To achieve maximum effectiveness, personalized and specific feedback for self-explanation is crucial. Lack of such targeted support may cause students to disengage from self-explanation activities before they can fully develop their skills in this area [11]. However, generating feedback for unstructured tasks in new or less common areas demands significant time and resources. This level of preparation, setup, and customization is a burden for educators, making it difficult to widely implement these strategies in classrooms. This presents a challenge for teachers who are keen on incorporating self-explanation prompts into their instruction. Additionally, crafting feedback that is both accurate and actionable necessitates a comprehensive understanding of the subject matter.
To address these challenges, we introduce the self-explanation-based automated feedback (SEAF) system—a unique synthesis of established feedback principles and implementations. SEAF offers instantaneous feedback by harnessing real-time data analytics and machine learning techniques. This allows for a feedback system that is not just tailored but is adaptively attuned to learners’ evolving self-explanation patterns. Our study was designed to address two primary research questions, as follows:
RQ1: Can a classmate’s self-explanations be presented and useful to the learner as feedback?
RQ2: Which students benefit most from using the SEAF system?

2. Related Work

2.1. Effects of Self-Explanation in Mathematics

Self-explanation requires reasoning by the learner beyond the information provided in the task, and this reasoning can focus on expert reasoning presented in worked-out examples and texts, as well as problem-solving efforts [3,10,21]. Research has shown that contrasting instructional examples and self-explanation promote student mathematics learning. Self-explanation facilitates learning through two processes. First, self-explanation aids comprehension by reducing knowledge integration [22]. Second, self-explanation aids recognition and transfer by directing attention to structural rather than superficial features of the learning object. It aids comprehension and transfer by directing attention to structural features rather than simple features of the learned content [5,23].
Self-explanation promotes conceptual and procedural knowledge by directing attention to structural rather than superficial features of intellectual content. Rattle-Johnson [2] studied the developmental relationship between conceptual and procedural knowledge in mathematics. Conceptual knowledge is knowledge about concepts that are abstract and general principles such as mathematical equivalence [24,25]. Procedural knowledge is often developed through problem-solving practices and is therefore tied to the problem [26,27]. Given this prior research, we hypothesize that a well-written self-explanation contains all knowledge concepts and procedural elements for a problem and that several good self-explanations could be processed and presented to the learner and used as feedback.
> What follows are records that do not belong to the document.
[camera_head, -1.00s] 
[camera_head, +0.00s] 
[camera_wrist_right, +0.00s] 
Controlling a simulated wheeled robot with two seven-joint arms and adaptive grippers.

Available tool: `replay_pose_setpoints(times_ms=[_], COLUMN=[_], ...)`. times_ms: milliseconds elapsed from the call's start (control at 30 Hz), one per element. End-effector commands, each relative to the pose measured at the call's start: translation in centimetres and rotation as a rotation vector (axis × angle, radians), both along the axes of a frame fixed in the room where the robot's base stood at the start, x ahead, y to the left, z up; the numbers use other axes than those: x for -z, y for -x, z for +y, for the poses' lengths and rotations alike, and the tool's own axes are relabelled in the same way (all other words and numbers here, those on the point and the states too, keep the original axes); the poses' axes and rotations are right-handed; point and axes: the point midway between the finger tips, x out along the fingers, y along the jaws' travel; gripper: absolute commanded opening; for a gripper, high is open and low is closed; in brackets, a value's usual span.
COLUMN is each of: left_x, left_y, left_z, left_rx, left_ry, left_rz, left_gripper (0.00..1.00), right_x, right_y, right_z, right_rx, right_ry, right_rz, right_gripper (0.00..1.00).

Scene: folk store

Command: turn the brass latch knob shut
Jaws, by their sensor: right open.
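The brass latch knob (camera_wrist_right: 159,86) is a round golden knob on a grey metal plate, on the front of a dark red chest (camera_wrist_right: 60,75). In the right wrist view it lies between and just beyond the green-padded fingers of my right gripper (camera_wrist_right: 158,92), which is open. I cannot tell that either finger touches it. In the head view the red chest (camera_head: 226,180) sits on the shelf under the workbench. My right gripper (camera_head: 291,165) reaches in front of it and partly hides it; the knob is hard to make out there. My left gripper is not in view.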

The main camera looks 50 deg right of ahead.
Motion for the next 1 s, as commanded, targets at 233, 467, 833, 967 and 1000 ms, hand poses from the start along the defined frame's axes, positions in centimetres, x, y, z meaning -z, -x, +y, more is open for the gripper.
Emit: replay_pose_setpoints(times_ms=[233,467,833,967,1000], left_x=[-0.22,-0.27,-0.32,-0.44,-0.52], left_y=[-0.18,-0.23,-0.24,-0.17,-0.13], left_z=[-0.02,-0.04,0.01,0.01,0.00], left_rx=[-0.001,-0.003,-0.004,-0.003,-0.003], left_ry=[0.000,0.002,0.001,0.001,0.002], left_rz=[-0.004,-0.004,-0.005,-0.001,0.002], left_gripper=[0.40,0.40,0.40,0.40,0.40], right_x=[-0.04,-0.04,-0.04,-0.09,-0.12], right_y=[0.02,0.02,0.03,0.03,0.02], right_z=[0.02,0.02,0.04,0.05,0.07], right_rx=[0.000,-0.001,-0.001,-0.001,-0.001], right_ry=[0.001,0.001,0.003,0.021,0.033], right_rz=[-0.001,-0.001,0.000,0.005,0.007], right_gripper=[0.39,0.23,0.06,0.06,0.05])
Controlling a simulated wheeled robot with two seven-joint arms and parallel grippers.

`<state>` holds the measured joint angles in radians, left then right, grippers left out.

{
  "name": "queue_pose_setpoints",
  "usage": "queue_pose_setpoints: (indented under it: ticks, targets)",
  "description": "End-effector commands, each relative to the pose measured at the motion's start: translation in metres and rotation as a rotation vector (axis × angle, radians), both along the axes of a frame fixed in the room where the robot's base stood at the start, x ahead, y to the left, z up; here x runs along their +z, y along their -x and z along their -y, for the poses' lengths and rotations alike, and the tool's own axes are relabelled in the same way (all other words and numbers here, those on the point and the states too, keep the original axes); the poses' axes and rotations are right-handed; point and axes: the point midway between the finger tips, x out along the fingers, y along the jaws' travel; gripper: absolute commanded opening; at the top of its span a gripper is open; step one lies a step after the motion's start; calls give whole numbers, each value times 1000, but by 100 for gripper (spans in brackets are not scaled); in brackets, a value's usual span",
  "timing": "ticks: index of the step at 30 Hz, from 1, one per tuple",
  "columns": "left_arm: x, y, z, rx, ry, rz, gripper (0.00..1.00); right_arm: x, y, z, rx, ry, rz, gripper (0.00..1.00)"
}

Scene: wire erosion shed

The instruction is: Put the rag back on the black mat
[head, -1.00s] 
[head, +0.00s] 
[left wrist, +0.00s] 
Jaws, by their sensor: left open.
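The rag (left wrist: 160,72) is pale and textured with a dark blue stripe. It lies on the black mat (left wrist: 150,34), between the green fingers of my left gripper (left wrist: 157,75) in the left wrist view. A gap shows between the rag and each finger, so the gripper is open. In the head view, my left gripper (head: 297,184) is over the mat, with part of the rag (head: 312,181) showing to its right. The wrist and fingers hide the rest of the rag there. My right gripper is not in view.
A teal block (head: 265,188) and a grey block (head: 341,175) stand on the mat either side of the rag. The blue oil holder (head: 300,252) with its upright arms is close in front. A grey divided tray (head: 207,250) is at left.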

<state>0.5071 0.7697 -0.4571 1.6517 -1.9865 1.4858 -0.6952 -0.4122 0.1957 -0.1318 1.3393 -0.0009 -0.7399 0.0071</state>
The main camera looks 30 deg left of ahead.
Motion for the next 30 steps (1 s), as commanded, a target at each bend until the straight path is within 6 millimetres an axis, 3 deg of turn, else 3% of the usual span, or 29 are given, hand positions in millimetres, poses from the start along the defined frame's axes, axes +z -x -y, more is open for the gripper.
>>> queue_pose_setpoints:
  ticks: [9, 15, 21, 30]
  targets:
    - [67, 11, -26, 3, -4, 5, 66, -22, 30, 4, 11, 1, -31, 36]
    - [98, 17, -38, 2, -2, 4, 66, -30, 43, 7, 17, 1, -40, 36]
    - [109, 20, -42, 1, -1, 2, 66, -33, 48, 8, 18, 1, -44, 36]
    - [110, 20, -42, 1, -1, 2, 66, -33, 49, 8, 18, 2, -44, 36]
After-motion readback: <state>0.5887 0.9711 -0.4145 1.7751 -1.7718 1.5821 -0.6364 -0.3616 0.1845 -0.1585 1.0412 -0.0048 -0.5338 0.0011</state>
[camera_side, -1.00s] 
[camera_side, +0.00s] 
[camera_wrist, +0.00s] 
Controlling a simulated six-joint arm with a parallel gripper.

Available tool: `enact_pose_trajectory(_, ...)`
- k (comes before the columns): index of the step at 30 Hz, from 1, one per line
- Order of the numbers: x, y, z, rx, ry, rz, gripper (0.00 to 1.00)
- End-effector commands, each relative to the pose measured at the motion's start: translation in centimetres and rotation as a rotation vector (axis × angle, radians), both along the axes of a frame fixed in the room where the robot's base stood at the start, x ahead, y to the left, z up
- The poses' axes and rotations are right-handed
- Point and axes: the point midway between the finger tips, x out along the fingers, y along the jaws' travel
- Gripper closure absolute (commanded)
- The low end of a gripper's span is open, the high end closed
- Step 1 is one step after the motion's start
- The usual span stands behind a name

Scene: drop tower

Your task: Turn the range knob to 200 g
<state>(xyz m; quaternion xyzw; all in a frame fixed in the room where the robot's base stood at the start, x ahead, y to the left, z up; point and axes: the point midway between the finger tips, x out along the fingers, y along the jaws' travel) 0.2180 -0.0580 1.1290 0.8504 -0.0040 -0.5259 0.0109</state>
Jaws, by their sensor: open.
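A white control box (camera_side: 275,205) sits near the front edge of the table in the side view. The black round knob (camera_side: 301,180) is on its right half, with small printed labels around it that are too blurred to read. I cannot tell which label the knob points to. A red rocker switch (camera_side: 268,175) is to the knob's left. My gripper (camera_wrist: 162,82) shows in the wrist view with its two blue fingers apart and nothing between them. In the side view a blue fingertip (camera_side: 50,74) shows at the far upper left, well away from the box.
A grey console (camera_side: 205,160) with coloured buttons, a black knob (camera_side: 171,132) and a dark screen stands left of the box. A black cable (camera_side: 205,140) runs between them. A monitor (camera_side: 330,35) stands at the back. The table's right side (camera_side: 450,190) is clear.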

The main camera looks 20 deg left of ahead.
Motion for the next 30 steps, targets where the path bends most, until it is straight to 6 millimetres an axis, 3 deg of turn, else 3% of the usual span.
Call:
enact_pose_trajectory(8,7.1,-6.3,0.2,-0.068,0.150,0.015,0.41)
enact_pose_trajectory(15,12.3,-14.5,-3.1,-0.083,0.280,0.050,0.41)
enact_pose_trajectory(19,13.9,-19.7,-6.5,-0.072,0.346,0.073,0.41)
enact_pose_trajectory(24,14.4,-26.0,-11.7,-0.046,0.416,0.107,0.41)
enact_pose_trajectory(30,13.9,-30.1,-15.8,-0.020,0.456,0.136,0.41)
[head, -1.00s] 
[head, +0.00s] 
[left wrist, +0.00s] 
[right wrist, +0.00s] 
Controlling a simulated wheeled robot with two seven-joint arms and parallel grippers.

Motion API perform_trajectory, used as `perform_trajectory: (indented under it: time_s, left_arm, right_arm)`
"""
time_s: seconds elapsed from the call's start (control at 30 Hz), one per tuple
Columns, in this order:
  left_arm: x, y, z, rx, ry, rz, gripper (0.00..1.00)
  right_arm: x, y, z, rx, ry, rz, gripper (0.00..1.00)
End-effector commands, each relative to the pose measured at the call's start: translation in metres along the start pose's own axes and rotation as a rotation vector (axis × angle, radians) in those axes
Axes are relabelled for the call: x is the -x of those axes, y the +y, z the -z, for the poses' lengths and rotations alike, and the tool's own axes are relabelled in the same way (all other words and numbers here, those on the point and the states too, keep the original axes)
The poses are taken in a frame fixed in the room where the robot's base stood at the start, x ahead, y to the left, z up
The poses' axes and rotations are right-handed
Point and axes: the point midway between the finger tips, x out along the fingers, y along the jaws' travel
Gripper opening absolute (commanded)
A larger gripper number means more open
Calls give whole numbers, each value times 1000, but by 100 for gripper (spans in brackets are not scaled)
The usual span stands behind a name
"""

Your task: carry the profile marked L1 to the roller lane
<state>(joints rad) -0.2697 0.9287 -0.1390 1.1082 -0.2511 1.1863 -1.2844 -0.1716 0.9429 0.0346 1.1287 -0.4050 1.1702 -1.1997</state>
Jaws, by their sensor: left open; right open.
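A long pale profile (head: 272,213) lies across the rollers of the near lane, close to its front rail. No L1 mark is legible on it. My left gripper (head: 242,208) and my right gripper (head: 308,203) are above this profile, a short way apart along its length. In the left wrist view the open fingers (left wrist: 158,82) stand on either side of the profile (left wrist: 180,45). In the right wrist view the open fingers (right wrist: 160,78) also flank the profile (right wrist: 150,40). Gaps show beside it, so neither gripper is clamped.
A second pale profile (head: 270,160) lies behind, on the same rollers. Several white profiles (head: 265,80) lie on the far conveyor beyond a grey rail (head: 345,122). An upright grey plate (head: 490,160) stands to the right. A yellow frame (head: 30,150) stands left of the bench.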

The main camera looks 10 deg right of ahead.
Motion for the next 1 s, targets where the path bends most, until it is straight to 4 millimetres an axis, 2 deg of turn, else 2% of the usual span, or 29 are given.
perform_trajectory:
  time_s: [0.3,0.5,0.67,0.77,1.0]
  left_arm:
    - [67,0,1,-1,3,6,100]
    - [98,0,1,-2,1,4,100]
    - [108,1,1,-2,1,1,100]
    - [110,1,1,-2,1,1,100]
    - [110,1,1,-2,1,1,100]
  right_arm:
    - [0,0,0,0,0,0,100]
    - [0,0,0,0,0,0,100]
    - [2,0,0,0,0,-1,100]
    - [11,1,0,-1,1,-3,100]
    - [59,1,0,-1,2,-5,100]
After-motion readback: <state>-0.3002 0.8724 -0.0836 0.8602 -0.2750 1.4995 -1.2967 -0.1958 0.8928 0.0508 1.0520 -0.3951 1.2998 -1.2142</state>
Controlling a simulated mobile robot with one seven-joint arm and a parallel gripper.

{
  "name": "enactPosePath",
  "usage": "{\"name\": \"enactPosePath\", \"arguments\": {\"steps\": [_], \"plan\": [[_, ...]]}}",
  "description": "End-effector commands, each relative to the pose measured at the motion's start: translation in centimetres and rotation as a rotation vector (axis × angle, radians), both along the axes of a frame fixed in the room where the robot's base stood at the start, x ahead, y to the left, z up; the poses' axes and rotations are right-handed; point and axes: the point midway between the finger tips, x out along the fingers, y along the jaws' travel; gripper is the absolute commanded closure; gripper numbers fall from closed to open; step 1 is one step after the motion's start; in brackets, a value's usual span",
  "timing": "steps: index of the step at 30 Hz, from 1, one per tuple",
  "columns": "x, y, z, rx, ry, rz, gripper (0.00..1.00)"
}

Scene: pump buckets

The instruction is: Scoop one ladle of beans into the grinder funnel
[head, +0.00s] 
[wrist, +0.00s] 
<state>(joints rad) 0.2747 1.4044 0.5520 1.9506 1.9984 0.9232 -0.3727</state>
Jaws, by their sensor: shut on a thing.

2.2. Utilization of Self-Explanation

Research has also been conducted on web-based self-explanation to streamline learning. Crippen and Earl [28] developed a web-based learning tool that engages students in an environment that supports structured problem-solving. Although self-explanation has been shown to have a unique learning effect, it faces multiple barriers, including the resource-intensive nature of providing feedback on unstructured tasks, the lack of opportunities for students to practice self-explanation writing support, and the tendency for students to disengage from self-explanation activities before mastering self-explanation description skills [11]. To address these challenges, various methods have been proposed for processing self-explanation. McNamara et al. [17] created an interactive tutoring system named start to support the development of self-explanation skills in reading. The system guides learners’ reading comprehension and thinking by automatically evaluating and scoring self-explanation and providing appropriate scaffolding, applying NLP techniques such as latent Dirichlet allocation analysis topic modeling to extract features of learners’ self-explanation artifacts and their similarity to the reading material. The results showed that the system could support self-explanation in texts from various disciplines [29]. Arne et al. [11] developed Stair Stepper, a unique self-explanation prompt and support system with self-explanation-based scaffolding and adaptive feedback. Alevin et al. [30] implemented an intelligent tutoring system that provided feedback on students’ solutions and explanations. Additionally, effective self-explanation prompts are crucial to promoting appropriate cognitive processing in learners [20], and the timing of feedback is also important for its effectiveness [31].

2.3. Consideration on Existing Intelligent Tutoring Systems

In the realm of intelligent tutoring systems (ITSs), several platforms have established a significant presence by catering to various facets of educational needs. Table 1 offers a comprehensive overview of the features and functionalities related to self-explanation across four distinguished ITS platforms: SEAF, Mathia [32,33], Assessment’s [34,35], and I-START. The table elucidates the varying degrees to which each system emphasizes self-explanation, shedding light on the nuances of their approaches. At a glance, SEAF emerges as a leader in integrating peer-based explanations, a feature relatively unexplored in other platforms. While Mathia and Assessment’s subtly incorporate self-explanation as part of their broader framework, I-START and SEAF prioritize it as a core instructional strategy.
While all platforms, including SEAF, exhibit personalization to varying extents, the depth and nature of this personalization differ. For instance, while Mathia focuses on real-time adjustments to student needs, I-START tailors its challenges based on text complexity. Notably, SEAF and Assessment’s stand out for their adaptive nature, ensuring the content and feedback are in sync with the learner’s evolving proficiency. The central focus of our analysis, self-explanation, showcases varying levels of integration across platforms. Both SEAF and I-START treat self-explanation as a core feature, with SEAF uniquely offering peer-based explanations. In contrast, Mathia and Assessment’s incorporate self-explanation more subtly, using it as a tool within a broader problem-solving context. Another distinguishing facet is the integration of peer-based learning. SEAF’s emphasis on sharing “pen strokes” and peer explanations sets it apart from its contemporaries, offering learners a unique, collaborative perspective.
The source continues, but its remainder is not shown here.